As drones have been increasingly readily accessible to the public, their uses are expanding rapidly as well. From tracking shots, racing, and even bombing civilians, drones have proven itself useful to humanity. And to add up to that, drones can now also plant trees!
According to the United Nations, around 17 percent of the world's carbon emission comes from deforestation and forest degradation. And so, a drone system built by Dr Susan Graham and her colleagues at BioCarbon Engineering is expected to aid on this problem.
They've created a drone that can scan the land, look for places to grow trees and shoot seeds into the soil. This technology can help plant trees in areas that are hard to reach, like steep hills and mountains.
Worldwide, an average of 15 billion trees are lost each year, most are due to the farmlands that feed the 7 billion people living on Earth. However, replanting efforts are not catching up. "Although we plant about 9 billion trees every year, that leaves a net loss of 6 billion trees. The rate of replanting is just too slow," Dr Graham said.
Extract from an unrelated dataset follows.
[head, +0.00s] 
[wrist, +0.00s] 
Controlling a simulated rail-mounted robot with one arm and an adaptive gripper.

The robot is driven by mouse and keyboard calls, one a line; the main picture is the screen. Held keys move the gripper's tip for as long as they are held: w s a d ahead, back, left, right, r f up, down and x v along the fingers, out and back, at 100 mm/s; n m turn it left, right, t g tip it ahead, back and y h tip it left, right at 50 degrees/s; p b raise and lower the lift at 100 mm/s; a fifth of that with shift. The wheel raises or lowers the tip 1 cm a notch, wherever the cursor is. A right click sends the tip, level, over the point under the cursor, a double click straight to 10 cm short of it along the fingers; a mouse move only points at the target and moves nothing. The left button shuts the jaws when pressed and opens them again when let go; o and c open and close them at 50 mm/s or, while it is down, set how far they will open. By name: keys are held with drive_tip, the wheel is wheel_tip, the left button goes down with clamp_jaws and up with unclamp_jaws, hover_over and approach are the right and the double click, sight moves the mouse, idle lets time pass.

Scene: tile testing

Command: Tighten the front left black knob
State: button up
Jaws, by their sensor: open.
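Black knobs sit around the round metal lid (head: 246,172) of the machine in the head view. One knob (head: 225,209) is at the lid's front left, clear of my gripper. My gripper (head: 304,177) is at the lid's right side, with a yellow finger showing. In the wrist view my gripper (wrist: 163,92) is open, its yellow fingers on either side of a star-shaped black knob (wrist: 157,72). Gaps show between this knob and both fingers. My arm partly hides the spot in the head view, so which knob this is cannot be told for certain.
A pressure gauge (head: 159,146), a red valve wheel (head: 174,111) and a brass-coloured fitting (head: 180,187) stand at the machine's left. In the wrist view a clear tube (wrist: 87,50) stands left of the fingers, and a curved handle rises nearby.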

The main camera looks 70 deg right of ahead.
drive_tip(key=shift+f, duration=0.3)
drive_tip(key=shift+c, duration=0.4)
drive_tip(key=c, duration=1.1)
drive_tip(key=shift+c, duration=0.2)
Lauren Fletcher, the CEO of BioCarbon Engineering, said that the firing drone could carry 150 seed pods at a time. "We're firing at one a second, which means a pair of operators will be able to plant nearly 100,000 trees per day — 60 teams like this will get us to a billion trees a year," he said.
Researchers first used a separate scanning drone to map the area and make a 3D model of the land. The team then developed an algorithm on exactly where to plant and how to manage the ecosystem for the seed-spreading drone to follow.
The team tested the drone on a steep hillside in Dungog, New South Wales, Australia. They chose the area to rehabilitate the land that was once used by coal mines. "Tractors find it very difficult over steep and undulating land. It becomes very dangerous to get a tractor onto a steep hillside," Dr Graham said.
Well, it's nice to see how technologies are being incorporated to our efforts on saving Mother Earth. Perhaps if we focus more on to these than just mindlessly tapping our screens, a better world with more advanced technology is possible instead of the gloomy-Dr.-Seuss'-The-Lorax kind of world.